OSHA spokesman Ted Fitzgerald said State Assets received the citations Nov. 25, and had 15 business days from that date, until Dec. 16, to contest OSHA's allegations. A meeting has been scheduled with OSHA and State Assets for Wednesday, Fitzgerald said.


State Assets principal Joshua Guttman was unavailable for comment Monday, and a worker who answered the phone at the company's Brooklyn office said no one else was able to comment on the case.

"Employees who were removing asbestos-containing materials at this site lacked basic safeguards that must be in place before performing such work," said Robert Kowalski, OSHA's area director in Bridgeport in a prepared statement. "In addition, they were exposed to serious and potentially fatal fire, electrocution and chemical hazards."

Investigators from numerous state, federal and city agencies, including OSHA, the federal Environmental Protection Agency's Criminal Investigation Division and the Department of Public Health descended on the century-old factory at State and James streets last June following a worker's complaint about conditions there.

Crews had been removing old tiles and clearing the former Universal Hotel Liquidators site there for new tenants since last February.

Investigators discovered five cots on the second floor of the building and a pile of construction debris outside that tested positive for asbestos.

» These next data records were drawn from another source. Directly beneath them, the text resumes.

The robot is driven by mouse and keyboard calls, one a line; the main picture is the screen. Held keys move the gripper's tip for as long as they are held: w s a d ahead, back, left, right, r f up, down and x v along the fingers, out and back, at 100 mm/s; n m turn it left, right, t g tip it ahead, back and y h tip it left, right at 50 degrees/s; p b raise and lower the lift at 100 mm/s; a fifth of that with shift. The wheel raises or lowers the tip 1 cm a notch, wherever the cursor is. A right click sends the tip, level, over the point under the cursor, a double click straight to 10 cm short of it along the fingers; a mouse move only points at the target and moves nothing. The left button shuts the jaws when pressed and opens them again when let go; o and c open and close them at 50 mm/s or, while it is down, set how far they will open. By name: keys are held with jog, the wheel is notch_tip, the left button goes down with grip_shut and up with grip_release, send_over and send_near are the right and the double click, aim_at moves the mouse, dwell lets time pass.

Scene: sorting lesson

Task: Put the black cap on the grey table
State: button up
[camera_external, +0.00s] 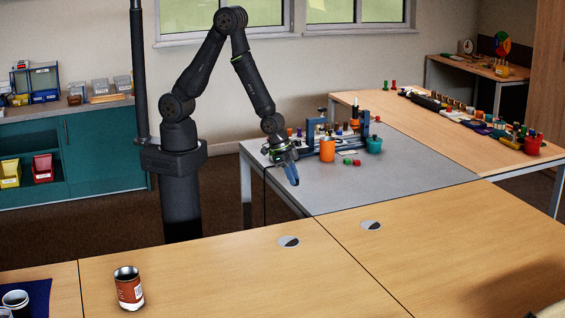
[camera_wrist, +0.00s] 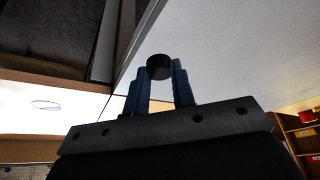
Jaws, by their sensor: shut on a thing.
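The black cap (camera_wrist: 159,66) sits between the tips of the two blue fingers in the wrist view. My gripper (camera_wrist: 160,84) is shut on it. In the external view my gripper (camera_external: 291,174) points down over the left part of the grey table (camera_external: 400,185); the cap is too small or hidden to make out there. The grey table also fills the upper right of the wrist view (camera_wrist: 235,50). I cannot tell the exact gap between the cap and the tabletop.
An orange cup (camera_external: 327,149), a green cup (camera_external: 374,145), a blue rack (camera_external: 318,128) and small red and green pieces (camera_external: 351,162) stand at the back of the grey table. Its front and right are clear. A can (camera_external: 128,288) stands on the front wooden table.

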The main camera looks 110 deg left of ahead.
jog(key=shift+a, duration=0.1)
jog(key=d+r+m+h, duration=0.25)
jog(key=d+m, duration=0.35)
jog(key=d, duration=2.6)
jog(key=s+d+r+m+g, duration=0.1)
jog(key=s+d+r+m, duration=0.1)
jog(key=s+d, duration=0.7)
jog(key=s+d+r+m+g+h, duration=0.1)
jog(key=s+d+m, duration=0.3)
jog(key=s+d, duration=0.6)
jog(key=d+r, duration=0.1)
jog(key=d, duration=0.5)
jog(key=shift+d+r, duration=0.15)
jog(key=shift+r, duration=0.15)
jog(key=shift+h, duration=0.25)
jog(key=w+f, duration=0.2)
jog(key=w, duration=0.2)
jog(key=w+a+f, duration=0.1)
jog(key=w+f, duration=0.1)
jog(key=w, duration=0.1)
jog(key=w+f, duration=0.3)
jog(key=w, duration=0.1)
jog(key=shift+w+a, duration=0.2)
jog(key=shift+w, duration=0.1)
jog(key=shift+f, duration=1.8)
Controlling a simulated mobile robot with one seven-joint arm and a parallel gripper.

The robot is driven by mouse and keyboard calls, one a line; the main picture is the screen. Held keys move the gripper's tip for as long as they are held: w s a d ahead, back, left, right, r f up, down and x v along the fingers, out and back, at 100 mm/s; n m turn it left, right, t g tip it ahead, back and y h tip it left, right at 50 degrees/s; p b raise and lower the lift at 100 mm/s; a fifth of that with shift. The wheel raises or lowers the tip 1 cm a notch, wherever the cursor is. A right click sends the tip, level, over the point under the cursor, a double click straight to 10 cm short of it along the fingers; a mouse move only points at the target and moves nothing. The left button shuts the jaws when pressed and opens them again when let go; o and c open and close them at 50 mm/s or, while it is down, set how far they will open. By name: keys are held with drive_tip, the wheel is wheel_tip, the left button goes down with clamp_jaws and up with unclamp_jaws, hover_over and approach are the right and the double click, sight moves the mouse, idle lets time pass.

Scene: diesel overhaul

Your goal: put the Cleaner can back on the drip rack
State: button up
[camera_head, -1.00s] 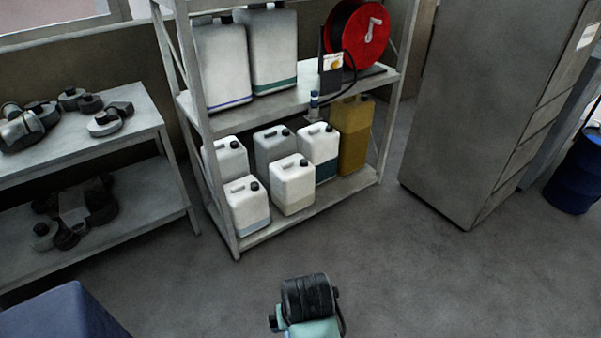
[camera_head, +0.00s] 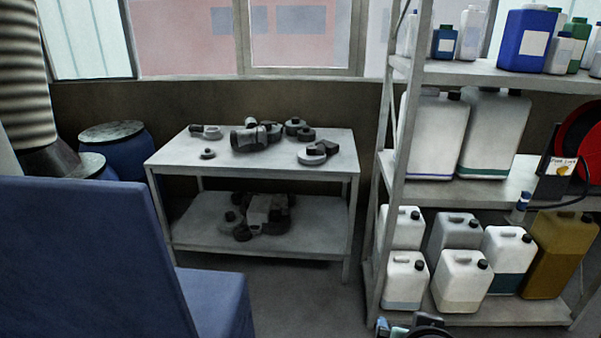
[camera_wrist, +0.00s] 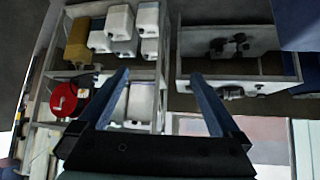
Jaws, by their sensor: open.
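No label reading Cleaner can be made out, and I cannot tell which container, if any, is the Cleaner can. Candidates on the shelf unit's top board are a large blue can with a white label (camera_head: 527,40), a small blue bottle (camera_head: 445,41) and a white bottle (camera_head: 471,34). I cannot identify a drip rack in either view. My gripper (camera_wrist: 160,73) is open and empty in the wrist view, its two blue fingers spread wide. Beyond it the shelf unit and workbench appear upside down, well away from the fingers.
The grey shelf unit (camera_head: 488,189) holds white canisters, a yellow-brown canister (camera_head: 560,250) and a red hose reel (camera_head: 583,130). A metal workbench (camera_head: 190,155) carries dark engine parts. A blue block-shaped thing (camera_head: 85,250) stands front left, blue drums behind it. Floor is clear before the bench.

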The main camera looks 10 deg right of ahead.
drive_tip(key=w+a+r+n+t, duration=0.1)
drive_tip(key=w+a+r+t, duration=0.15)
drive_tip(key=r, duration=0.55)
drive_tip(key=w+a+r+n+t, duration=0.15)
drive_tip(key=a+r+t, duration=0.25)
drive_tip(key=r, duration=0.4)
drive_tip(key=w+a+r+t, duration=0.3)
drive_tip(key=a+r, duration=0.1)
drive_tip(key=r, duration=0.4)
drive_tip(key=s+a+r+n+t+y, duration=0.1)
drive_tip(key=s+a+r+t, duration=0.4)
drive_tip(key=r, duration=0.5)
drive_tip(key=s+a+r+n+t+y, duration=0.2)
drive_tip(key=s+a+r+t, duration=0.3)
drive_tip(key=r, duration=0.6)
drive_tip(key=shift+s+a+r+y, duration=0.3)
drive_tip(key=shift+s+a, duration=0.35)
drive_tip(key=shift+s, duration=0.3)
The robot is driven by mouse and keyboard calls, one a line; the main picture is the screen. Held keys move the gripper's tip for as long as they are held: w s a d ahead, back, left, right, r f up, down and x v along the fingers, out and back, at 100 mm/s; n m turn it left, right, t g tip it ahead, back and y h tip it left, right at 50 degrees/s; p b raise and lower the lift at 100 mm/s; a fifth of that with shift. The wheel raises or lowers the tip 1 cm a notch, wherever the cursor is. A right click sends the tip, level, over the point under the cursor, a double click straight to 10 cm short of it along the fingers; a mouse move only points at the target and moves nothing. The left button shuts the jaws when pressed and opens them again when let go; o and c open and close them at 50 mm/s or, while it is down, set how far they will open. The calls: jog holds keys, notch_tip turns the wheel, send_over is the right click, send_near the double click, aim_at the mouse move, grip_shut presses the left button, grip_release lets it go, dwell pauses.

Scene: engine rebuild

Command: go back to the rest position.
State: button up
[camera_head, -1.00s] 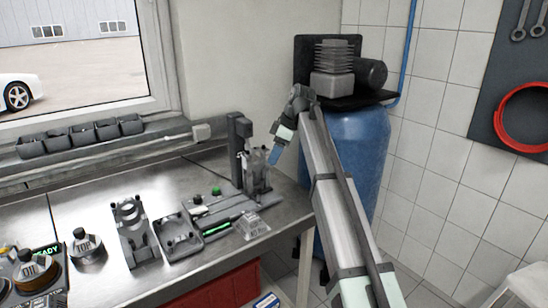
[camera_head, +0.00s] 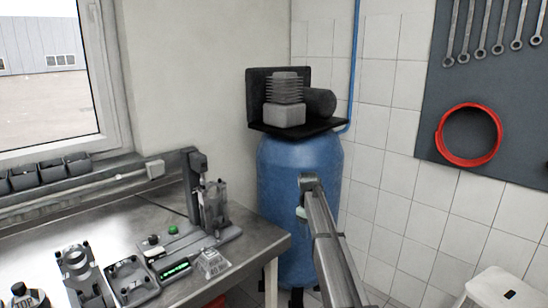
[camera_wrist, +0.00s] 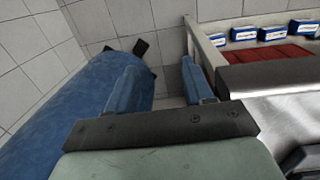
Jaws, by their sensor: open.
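My gripper (camera_wrist: 159,66) shows in the wrist view with its two blue fingers apart and nothing between them. Below the gap are wall tiles and floor beside the blue tank. In the head view my arm reaches up from the bottom edge. Its far end stands in front of the blue tank (camera_head: 276,185), right of the workbench (camera_head: 262,238). The fingers are hidden or too small to make out there. The tank also fills the left of the wrist view (camera_wrist: 75,110).
On the bench stand a press-like fixture (camera_head: 196,190), a dark tray (camera_head: 133,282) and a grey bracket part (camera_head: 82,278). A compressor (camera_head: 284,100) sits on the tank. A white stool (camera_head: 500,285) is at lower right. A red shelf (camera_wrist: 265,55) holds several small boxes.

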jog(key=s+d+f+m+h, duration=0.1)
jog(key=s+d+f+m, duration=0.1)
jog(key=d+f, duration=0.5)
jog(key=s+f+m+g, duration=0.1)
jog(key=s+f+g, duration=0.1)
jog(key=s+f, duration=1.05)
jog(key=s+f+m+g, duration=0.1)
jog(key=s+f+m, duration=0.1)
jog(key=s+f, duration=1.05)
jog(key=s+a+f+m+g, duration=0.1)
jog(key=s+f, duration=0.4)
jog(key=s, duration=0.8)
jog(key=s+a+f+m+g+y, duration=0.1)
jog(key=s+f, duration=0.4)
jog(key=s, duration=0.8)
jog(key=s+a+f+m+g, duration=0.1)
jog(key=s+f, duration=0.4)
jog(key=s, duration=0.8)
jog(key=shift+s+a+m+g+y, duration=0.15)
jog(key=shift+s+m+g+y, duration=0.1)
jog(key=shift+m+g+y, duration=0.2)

The city issued a cease and desist order halting the construction and use of the factory as a residence.

The EPA will neither confirm nor deny the existence of an ongoing investigation.

While a project manager claimed State Assets had tested the site and did not find asbestos, court and city Building Department records show the developer had been aware of its presence since at least 2003.

Records show State Assets tested the site in 2003 and found asbestos in both the tiles and roof of the building. In 2004, Guttman agreed to "fix all of the asbestos and leaks in the walls" at the Universal Hotel Liquidators' site.

Allegations of shady construction have dogged State Assets Principal Joshua Guttman and his son, Jack Guttman, for years, including 434 criminal charges still pending in a Brooklyn court -- one count for each day the Guttmans failed to repair dilapidated piers and crumbling concrete bulkheads at the Greenpoint Terminal Market along the Brooklyn waterfront.

The pair face fines of up to $5,000 for each count.

Most of the 19th-century industrial buildings there burned over several days in 2005 during a massive fire started by a homeless squatter.

The Guttmans' latest troubles here bear resemblance to an investigation into improper removal of asbestos at the Temple Street Liberty Building in 1997, which ended in prison sentences for 74-year-old Melvin Weintraub and his subcontractors, John Dawson and Salvatore Napolitano.

The crew was accused of allowing unprotected workers to remove asbestos, and for falsifying documents suggesting they had properly abated and disposed of the material.

Weintraub and his companies Liberty Realty and Morelite Development and Construction were ordered to pay $850,000 in fines and set up a trust to monitor the health of four workers exposed to asbestos.